Exercise prompt:
Every line that holds the string "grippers" is to be identified and copied.

____________

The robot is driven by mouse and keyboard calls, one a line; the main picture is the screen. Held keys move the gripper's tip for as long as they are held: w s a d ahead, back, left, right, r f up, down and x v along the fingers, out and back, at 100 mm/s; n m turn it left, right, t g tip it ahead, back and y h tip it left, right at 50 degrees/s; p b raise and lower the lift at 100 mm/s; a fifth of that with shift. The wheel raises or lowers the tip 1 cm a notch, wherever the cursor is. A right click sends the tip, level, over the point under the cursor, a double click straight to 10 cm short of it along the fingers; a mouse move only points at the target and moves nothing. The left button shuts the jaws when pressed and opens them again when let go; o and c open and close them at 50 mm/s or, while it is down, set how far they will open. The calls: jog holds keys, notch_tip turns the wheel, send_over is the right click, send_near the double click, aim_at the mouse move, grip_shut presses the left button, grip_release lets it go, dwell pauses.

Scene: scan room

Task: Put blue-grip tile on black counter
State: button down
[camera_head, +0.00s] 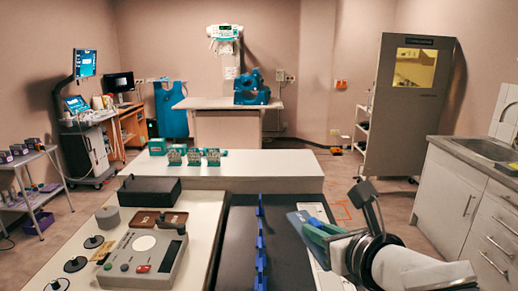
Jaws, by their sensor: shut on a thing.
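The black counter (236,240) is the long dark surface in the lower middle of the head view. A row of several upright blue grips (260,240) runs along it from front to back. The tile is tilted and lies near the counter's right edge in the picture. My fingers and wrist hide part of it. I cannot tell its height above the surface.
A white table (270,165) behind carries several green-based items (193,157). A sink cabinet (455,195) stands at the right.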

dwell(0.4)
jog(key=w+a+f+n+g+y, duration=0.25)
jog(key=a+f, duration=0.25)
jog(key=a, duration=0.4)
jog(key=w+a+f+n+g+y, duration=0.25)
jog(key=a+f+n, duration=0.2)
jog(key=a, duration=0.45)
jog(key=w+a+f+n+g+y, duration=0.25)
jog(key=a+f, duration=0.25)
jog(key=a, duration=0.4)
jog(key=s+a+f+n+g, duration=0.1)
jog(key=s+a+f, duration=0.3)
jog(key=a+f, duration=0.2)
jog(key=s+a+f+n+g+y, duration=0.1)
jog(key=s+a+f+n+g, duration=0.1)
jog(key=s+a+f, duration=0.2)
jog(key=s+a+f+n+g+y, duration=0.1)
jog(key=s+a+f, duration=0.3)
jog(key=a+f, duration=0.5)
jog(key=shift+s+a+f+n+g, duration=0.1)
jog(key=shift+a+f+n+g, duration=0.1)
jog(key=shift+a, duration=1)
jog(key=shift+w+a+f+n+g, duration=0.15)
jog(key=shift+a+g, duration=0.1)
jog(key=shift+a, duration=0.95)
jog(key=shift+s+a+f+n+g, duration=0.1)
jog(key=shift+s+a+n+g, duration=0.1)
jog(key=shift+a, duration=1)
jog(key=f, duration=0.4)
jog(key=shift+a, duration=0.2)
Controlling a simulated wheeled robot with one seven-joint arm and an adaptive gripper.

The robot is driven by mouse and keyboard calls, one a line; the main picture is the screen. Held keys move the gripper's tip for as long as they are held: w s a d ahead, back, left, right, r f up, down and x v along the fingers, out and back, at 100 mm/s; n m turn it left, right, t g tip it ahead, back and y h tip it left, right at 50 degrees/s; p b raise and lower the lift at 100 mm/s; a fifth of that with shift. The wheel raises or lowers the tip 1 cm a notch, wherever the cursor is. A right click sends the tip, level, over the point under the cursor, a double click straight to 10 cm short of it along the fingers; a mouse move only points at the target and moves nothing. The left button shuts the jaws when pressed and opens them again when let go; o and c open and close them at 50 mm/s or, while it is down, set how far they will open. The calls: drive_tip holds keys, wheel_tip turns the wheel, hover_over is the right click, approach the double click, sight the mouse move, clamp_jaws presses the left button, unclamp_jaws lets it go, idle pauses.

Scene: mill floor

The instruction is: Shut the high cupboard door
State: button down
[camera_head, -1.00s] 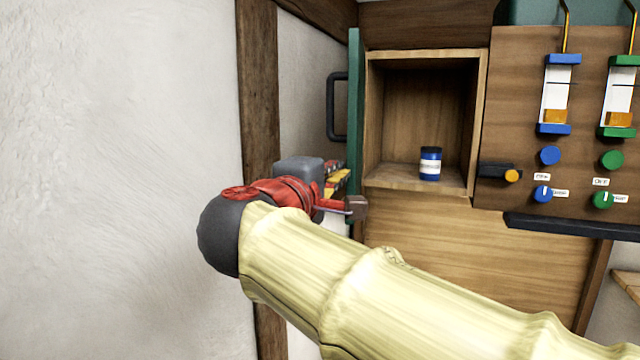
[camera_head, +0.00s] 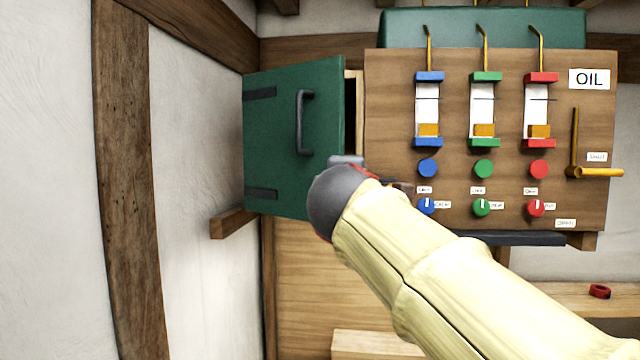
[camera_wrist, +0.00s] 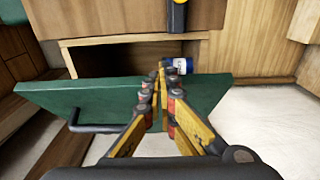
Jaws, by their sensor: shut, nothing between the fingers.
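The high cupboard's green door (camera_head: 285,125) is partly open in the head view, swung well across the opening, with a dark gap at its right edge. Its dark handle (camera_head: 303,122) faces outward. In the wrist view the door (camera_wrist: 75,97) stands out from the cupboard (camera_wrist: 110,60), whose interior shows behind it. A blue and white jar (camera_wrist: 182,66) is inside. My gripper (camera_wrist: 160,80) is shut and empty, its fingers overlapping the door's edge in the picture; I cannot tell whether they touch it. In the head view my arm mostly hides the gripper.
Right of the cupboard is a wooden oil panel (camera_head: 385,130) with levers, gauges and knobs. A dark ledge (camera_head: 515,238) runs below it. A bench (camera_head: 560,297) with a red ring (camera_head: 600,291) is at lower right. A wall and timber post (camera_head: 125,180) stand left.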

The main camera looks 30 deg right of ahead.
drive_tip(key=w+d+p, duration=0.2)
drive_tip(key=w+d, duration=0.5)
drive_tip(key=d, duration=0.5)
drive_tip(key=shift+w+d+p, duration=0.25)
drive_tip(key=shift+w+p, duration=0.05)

____________

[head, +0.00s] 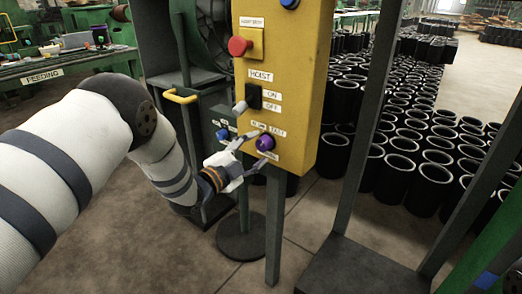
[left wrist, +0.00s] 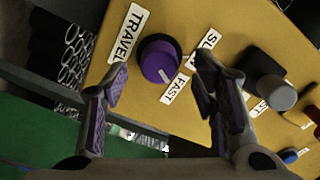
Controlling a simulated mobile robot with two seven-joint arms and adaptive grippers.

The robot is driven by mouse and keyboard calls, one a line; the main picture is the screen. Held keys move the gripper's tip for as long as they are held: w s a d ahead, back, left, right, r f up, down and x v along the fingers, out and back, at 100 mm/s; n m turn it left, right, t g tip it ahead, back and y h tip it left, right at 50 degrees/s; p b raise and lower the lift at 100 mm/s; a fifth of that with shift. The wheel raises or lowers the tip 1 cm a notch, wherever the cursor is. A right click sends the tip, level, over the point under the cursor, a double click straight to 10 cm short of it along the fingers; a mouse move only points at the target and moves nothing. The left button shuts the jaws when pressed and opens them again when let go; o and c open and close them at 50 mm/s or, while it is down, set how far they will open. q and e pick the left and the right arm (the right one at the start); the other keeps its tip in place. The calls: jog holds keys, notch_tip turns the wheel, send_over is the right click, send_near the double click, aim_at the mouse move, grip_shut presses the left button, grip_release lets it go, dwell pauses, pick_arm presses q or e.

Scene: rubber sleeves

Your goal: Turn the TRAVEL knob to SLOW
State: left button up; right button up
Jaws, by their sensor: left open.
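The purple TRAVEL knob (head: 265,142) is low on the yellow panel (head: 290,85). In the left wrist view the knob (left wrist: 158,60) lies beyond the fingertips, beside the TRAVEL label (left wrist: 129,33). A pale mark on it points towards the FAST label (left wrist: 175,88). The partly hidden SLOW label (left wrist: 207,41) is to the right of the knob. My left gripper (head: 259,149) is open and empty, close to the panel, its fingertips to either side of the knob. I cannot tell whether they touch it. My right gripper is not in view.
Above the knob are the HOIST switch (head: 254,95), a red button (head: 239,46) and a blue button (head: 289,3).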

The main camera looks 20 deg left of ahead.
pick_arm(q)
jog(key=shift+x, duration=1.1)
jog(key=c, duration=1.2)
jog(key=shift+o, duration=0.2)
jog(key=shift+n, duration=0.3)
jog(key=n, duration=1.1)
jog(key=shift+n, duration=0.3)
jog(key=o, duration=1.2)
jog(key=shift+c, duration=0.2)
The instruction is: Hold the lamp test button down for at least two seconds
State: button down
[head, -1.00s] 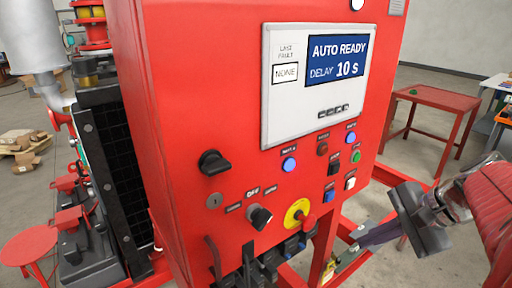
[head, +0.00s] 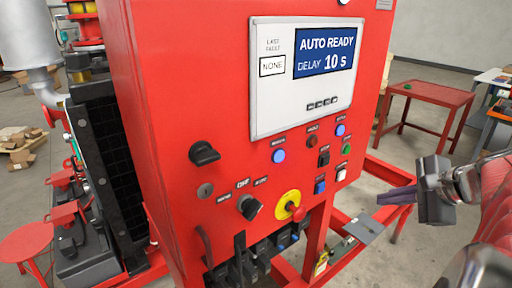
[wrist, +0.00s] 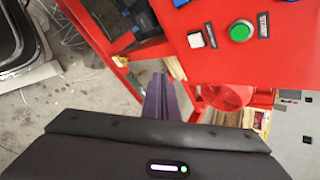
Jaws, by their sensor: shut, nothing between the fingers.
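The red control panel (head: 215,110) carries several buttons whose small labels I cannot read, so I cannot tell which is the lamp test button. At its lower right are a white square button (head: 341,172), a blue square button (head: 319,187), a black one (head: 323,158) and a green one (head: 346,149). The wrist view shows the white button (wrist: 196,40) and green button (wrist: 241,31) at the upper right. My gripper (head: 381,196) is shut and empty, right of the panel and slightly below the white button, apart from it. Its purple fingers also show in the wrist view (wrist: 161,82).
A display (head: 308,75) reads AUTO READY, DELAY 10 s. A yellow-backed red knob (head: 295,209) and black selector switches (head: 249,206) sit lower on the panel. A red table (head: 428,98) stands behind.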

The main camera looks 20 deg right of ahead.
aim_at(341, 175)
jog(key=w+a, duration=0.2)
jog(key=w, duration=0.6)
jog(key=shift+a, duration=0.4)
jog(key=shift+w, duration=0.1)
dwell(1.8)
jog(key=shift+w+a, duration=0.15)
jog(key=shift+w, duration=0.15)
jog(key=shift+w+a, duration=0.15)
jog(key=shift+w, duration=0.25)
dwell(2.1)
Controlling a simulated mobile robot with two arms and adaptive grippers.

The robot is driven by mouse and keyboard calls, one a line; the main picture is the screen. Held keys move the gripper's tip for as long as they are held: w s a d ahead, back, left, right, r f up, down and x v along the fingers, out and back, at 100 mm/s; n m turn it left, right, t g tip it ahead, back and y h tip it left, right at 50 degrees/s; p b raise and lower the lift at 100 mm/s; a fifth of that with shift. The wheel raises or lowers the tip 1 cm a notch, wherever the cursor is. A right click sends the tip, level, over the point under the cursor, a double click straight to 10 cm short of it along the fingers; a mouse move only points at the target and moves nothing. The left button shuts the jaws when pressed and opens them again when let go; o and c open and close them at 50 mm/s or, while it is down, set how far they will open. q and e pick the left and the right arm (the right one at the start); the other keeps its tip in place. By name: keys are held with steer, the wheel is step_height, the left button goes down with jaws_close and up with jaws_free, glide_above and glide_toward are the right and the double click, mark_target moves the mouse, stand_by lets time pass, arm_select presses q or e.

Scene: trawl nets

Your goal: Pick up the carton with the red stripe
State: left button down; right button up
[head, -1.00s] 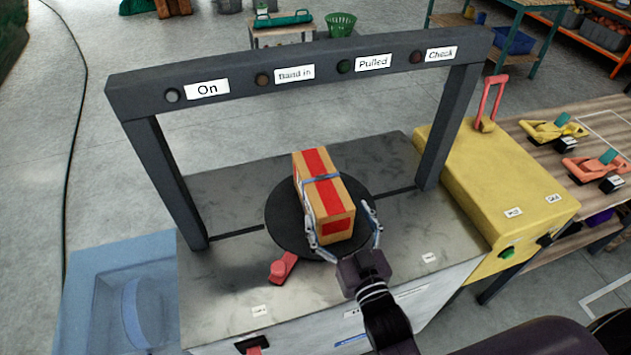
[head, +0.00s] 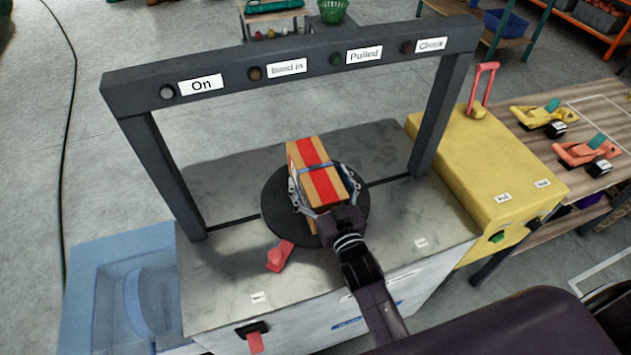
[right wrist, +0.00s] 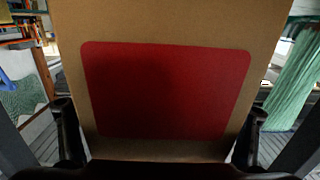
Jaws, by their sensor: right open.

____________

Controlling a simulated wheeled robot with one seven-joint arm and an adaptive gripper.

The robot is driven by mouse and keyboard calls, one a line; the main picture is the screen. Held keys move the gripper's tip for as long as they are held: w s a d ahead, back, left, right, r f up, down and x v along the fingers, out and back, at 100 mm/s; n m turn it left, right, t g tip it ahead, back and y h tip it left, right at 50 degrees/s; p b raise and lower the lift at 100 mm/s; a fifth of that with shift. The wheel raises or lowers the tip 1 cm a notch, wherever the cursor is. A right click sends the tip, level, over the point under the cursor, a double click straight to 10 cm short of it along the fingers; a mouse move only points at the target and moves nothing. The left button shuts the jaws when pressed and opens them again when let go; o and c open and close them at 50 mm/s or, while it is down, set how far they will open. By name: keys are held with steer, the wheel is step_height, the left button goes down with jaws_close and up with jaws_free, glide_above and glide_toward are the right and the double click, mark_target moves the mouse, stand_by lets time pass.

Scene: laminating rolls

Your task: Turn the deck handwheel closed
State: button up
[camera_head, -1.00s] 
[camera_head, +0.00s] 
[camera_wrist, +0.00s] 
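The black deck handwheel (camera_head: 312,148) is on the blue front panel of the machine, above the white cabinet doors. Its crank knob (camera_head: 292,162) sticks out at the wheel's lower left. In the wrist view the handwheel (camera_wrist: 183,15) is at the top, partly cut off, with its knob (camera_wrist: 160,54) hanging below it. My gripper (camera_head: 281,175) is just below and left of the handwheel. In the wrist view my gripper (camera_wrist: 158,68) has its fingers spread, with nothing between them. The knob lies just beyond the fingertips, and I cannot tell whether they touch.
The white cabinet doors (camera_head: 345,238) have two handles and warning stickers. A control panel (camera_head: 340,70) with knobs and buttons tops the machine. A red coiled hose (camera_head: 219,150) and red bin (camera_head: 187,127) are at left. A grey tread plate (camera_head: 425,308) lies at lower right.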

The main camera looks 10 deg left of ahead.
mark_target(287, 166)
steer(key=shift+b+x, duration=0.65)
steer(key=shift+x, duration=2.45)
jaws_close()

____________

Output below:
Controlling a simulated mobile robot with two seven-joint arms and adaptive grippers.
Controlling a simulated mobile robot with two arms and adaptive grippers.

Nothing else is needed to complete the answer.